▼
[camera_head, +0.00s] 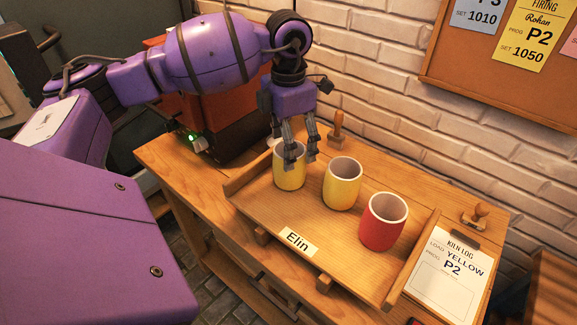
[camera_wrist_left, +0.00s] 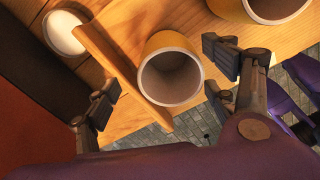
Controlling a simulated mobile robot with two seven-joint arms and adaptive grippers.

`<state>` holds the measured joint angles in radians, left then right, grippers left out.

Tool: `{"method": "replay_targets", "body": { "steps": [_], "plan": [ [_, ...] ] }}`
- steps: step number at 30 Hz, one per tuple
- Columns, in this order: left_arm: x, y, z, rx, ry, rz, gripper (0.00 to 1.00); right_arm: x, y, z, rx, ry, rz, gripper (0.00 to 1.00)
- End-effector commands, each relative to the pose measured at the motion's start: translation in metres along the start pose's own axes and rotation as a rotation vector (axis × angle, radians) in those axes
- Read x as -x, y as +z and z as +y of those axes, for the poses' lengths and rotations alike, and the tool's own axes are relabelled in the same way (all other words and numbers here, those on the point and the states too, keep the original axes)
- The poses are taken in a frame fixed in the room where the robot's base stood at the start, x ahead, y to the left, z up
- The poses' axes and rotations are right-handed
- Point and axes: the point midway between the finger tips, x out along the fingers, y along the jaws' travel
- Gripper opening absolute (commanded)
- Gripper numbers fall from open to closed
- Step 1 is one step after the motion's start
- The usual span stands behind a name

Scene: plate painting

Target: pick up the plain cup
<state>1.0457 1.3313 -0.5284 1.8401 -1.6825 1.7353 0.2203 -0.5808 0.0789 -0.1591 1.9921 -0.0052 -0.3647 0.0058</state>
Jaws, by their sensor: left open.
▲
### WHAT NEEDS TO BE DONE
Return nothing but the lines running from the start of the data to the line with "- The poses'", please, both ends included and no pictures.

### RESPONSE
[camera_head, +0.00s] 
[camera_wrist_left, +0.00s] 
Controlling a simulated mobile robot with two seven-joint arms and adaptive grippers.

`<state>` holds the measured joint angles in radians, left then right, grippers left out.

Tool: `{"method": "replay_targets", "body": { "steps": [_], "plan": [ [_, ...] ] }}`
- steps: step number at 30 Hz, one per tuple
- Columns, in this order: left_arm: x, y, z, rx, ry, rz, gripper (0.00 to 1.00); right_arm: x, y, z, rx, ry, rz, gripper (0.00 to 1.00)
- End-effector commands, each relative to the pose measured at the motion's start: translation in metres along the start pose's own axes and rotation as a rotation vector (axis × angle, radians) in those axes
- Read x as -x, y as +z and z as +y of those axes, for the poses' lengths and rotations alike, and the tool's own axes are relabelled in the same way (all other words and numbers here, those on the point and the states too, keep the original axes)
- The poses are taken in a frame fixed in the room where the robot's base stood at the start, x ahead, y to the left, z up
- The poses' axes and rotations are right-handed

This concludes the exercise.